There might be a middle ground, where people who were only somewhat racist in the past jumped on Trump’s bigotry bandwagon, seeing it as validating their views, but I doubt people like that voted for President Obama. Twice.
What is possible is that people who voted for President Obama didn’t like their lives under his administration, saw only more of the same if Clinton won, and thus voted for Trump while telling themselves that they didn’t have to like him/agree with his views on other human beings to prefer his policies.
I’m not debating policies at all here, just noting that it’s not remotely unusual for people who don’t feel like they’ve benefited from an incumbent to vote for his opponent, more so after eight years of the same party in the White House. Not unusual at all, and we generally accept that. This time, not so much, because it feels like so much is at stake in terms of race relations and security for minorities.
Those are absolutely valid concerns, and why I don’t think viewing everyone who voted for Trump (remember: I didn’t) as an automatic racist, which is what I was seeing a lot of online last night, is helpful. If we look suspiciously at people around us, thinking, ‘half these people are bigots’ with no proof of that beyond that more people than we hoped voted for a racist…that’s when we’re truly screwed. What we do, how we live our lives, matters, and often more so than what the government does.
I live in Indiana, land of Mike Pence and the RFRA that was making national news in the spring of 2015. Leaving aside that much of what people saw was media driven, here’s what people didn’t see: many, many business owners proudly displaying signs in their windows welcoming everyone. Whatever the reality of the law, many companies and businesses, perhaps even the majority, not only didn’t embrace it as a way to harm others but rather, went out of their way to embrace them.

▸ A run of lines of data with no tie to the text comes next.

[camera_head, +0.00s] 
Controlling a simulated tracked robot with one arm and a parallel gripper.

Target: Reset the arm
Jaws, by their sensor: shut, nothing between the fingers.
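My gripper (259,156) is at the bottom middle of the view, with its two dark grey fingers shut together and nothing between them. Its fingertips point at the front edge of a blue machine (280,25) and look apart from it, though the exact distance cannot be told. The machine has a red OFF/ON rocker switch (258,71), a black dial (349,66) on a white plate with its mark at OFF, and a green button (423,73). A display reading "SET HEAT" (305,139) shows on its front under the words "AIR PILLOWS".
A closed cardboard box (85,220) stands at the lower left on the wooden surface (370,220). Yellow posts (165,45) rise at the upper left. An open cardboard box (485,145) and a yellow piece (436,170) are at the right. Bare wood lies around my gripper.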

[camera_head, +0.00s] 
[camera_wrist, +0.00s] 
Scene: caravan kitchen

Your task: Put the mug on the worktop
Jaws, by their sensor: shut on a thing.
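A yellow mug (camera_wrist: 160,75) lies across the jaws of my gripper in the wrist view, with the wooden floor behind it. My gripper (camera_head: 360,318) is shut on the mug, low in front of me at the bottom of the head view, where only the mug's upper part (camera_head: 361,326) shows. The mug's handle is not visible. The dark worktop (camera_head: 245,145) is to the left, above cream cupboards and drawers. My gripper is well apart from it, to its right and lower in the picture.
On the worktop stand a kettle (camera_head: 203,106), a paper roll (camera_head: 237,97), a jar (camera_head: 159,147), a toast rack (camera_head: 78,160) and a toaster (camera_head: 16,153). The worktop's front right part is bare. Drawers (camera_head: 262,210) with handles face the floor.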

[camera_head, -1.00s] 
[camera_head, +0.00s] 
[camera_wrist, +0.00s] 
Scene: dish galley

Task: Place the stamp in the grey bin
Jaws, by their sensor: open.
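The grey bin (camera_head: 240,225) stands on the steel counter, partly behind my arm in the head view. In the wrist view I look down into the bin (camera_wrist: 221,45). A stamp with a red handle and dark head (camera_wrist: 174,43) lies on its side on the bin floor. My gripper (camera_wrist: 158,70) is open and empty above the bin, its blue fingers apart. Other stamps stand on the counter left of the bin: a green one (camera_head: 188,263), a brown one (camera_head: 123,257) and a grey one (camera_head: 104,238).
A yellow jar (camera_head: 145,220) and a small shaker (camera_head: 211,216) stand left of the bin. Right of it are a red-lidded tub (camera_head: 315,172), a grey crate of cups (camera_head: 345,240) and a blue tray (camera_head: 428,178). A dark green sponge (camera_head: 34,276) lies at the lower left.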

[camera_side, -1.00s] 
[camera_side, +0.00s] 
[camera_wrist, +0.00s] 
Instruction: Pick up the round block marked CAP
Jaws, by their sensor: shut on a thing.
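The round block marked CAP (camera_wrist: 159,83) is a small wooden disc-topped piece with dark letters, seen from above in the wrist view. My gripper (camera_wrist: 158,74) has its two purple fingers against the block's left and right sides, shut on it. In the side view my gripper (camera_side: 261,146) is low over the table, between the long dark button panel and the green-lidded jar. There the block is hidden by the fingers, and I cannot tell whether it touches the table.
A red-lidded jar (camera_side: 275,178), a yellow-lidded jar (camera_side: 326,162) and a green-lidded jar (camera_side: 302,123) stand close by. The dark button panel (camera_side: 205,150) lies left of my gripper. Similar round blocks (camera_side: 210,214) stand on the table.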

Indiana had Pence, and we absolutely still have our share of racist, bigoted assholes. But that doesn’t define us as a state; having Trump/Pence in DC doesn’t have to define us as a nation. Don’t believe me? Ask someone who attended Gen Con the last two years. The knee-jerk reaction, after RFRA, was to move the con; instead, people came, the con – and the city’s pleasure and acceptance in that – happened, and it’s still on the schedule through at least 2020.
Last night, I commented on Twitter that I think the real question now is what can we do, as individuals, to combat racism, bigotry, and misogyny. Here’s what I’ve come up:
- Be willing to connect with people who are different from you. I don’t mean talking to every stranger you meet, but meeting their eyes, giving them a brief smile or making small talk when appropriate? You have nothing to lose, and everything to gain. They may not respond positively, but if so? That’s not on you. (And hey, if I’m saying this? With ‘introvert’ as my middle name? Anyone can make an effort to connect with those around them in small ways. Anyone.)
- Listen to those around you, particularly if you don’t agree with them. No, I’m not advocating giving racists a platform, but some of the people who voted for Trump did so because they didn’t feel their lives and problems mattered to the Democrats. Listening may not change anything, but hate and anger never will. How do we become less racist as a society? How do people change? Nearly always, it’s because someone with a different view took the time to get to know them, to hear them, to earn their respect. Either we want to be part of people changing, or we want to pretend they don’t exist…and look how well that’s worked out for us.
- Be sensitive to people who may be feeling threatened, particularly right now. Not everyone who voted for Trump is a racist asshole, but they’re out there, and they’re feeling validated right now. If someone looks uncomfortable or nervous, do what you can to stand with them.
- And getting back to our government? Pay attention to what your Congresspersons do. Over and over, we’ve seen senators and representatives do things that are inexplicable to those of us outside their district with the justification that they ‘have to work for the people who elected them.’ You want to live in a different world? Take the time to learn what they’re doing, and then contact them and let them know what you approve of or don’t. It’s time-consuming. Do it anyway.
Indiana is still here; we still have good-hearted, compassionate people in every direction I look, and I firmly believe the same is true of our country as a whole. But we can make it better, we can make others feel valued, we can grow as a people by seeking to get to know our neighbors. And we can do it no matter who’s in the White House.